Kensington Wealth financial adviser and UK pension specialist Colette Pieniazek said someone who only needed to make five years of National Insurance contributions to get the full pension could choose the cheapest five years available from the dozen now available.

“If you have got 10 years, why not top up the 10 years,” Ms Pieniazek said. “We’ve got a lot of Australians who worked there topping up and getting the maximum age pension.”

The best-case scenario is that you can qualify to pay the heavily discounted Class 2 contributions, which were designed for self-employed UK workers. People now working abroad can be eligible to pay Class 2 if they worked in the UK for at least three years and were working immediately before their departure for warmer climes.

Most employees in the UK must pay Class 3 contributions that cost £14.65 a week, or £761.80 for the UK’s 2018-19 tax year. Class 2 contributions are a bargain basement £2.95 per week, or £153.40 for the 2018-19 financial year.

A full-year contribution will generate an extra £245 of annual pension based on 2018-19 rates — a smashing 160 per cent return.

The worst scenario is that you have to pay Class 3 contributions.

The £761.80 buys you an extra 1/35th of the £164.35 maximum weekly pension. This again is a bonus of £245 a year indexed from when you retire until when you shuffle off the mortal coil.

Your potential return on the £761.80 outlay is still an impressive 32 per cent for life. If you live a tad over three years after retirement, you’ll have your money back and you’ll be winning as long as your living.

But there’s a few risks to work through.
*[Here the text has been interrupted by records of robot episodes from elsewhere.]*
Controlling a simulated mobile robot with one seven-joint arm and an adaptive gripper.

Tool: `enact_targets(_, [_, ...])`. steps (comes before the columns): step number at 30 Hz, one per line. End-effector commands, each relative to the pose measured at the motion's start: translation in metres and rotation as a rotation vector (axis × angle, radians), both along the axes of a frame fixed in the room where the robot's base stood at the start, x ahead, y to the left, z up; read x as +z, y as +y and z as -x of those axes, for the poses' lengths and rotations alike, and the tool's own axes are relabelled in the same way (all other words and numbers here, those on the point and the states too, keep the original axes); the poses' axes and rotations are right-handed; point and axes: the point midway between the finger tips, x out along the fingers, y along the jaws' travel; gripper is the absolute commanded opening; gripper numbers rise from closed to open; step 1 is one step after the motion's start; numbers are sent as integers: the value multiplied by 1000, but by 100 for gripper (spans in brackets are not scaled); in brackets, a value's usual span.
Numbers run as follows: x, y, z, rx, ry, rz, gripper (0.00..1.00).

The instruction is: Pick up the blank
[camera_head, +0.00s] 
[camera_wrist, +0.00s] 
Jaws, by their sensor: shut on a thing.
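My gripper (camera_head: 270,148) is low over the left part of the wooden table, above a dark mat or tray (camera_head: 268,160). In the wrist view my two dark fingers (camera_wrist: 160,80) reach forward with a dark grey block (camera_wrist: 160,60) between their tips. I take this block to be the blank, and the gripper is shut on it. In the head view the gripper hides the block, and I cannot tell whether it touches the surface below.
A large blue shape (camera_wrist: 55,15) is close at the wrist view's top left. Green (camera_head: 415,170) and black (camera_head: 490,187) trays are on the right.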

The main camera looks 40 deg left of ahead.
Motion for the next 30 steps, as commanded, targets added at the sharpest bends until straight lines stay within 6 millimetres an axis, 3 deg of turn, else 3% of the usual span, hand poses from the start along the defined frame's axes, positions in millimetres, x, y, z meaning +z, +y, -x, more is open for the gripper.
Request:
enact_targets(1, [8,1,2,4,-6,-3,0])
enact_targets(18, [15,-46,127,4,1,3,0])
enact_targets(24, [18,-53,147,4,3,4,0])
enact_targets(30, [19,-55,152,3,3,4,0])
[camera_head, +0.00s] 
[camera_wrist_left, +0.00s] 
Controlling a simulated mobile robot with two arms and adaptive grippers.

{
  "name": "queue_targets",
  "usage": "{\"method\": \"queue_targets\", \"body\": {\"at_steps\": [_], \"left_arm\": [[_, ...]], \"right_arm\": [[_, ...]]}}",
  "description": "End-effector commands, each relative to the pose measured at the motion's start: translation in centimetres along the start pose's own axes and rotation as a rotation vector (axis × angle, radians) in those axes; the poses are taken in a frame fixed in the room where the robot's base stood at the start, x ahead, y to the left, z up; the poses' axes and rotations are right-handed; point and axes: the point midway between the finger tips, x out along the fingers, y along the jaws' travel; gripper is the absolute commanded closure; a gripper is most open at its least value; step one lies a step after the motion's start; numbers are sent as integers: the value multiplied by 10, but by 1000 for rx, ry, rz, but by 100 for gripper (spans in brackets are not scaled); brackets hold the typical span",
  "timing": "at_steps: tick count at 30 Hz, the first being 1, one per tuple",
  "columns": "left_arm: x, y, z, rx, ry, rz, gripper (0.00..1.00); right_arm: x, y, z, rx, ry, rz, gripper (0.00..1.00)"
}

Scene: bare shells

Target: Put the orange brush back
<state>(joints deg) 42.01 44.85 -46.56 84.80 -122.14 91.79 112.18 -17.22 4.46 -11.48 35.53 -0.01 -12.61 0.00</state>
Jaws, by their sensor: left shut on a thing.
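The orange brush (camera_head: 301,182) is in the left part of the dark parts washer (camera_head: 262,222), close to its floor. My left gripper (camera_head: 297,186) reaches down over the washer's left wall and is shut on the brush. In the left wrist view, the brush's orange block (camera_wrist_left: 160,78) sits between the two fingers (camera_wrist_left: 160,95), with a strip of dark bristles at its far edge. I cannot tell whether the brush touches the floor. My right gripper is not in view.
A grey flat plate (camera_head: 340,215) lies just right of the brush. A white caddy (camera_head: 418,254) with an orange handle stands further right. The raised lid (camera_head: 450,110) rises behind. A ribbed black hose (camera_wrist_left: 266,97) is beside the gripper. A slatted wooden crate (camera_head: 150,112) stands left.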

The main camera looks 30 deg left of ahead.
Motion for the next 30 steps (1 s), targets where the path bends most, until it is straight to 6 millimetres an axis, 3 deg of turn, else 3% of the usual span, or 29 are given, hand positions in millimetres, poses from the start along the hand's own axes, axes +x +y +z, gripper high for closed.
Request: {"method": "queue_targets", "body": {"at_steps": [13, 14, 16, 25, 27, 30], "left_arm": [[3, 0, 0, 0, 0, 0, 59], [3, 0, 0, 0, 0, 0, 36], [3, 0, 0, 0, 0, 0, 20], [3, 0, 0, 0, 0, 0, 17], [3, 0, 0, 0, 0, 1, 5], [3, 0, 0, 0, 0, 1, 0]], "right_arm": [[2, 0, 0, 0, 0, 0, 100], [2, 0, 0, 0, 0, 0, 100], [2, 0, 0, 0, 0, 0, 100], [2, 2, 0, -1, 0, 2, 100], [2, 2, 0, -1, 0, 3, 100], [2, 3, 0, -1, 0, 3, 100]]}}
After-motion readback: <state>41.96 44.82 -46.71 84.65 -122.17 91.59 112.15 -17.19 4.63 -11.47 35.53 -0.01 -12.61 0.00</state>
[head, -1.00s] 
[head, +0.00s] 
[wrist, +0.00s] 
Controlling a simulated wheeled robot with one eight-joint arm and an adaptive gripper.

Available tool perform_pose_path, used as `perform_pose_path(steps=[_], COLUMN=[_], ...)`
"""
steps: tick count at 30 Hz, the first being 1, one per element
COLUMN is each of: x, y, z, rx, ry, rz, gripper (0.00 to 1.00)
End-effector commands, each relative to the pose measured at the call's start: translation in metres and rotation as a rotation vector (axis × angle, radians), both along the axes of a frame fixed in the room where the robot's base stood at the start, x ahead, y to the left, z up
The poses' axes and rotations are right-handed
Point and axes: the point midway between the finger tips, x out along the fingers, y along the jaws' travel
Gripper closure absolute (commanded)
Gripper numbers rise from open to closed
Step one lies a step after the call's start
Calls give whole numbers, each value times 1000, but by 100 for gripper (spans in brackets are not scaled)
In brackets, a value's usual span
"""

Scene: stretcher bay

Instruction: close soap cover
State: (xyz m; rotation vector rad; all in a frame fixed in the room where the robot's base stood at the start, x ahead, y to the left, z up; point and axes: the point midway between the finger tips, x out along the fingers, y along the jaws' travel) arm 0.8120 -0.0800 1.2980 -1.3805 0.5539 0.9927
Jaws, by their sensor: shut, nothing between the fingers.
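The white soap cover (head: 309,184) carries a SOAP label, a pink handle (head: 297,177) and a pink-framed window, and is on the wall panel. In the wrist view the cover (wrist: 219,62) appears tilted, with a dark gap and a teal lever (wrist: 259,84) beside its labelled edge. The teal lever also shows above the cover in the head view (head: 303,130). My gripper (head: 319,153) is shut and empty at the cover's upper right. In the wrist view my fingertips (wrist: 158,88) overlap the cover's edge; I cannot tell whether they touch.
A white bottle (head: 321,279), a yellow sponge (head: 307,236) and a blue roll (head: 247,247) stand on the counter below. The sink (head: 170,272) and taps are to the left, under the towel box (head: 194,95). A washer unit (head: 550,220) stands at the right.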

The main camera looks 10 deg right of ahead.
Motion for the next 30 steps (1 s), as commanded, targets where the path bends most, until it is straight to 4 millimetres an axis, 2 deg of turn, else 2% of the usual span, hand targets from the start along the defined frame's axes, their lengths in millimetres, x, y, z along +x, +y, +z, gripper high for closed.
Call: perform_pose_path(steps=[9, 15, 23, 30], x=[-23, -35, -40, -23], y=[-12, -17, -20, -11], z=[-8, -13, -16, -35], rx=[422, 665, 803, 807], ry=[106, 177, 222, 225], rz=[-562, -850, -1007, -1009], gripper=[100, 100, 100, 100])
UK State Pension income is treated by Centrelink in much the same way as other non-investment income. The amount you have contributed to the UK is not included in your assets test, but State Pension payments do come into calculations for Centrelink’s income test.

These UK payments are subject to normal income test thresholds in means testing if you’ve been in Australia for more than 10 years.

The Centrelink test threshold for singles is $172 a fortnight and $304 for couples. Once your income exceeds your threshold, you’ll lose 50¢ of Aussie pension for each dollar from the UK.

With the new UK system, the contributed amount are generally lost if you die.

The exchange rate can be a risk. At present, the volatility surrounding Brexit has led to the pound plunging, meaning now might not be a bad time to make your contributions.

But those receiving payments from the UK have had their pension value fall considerably.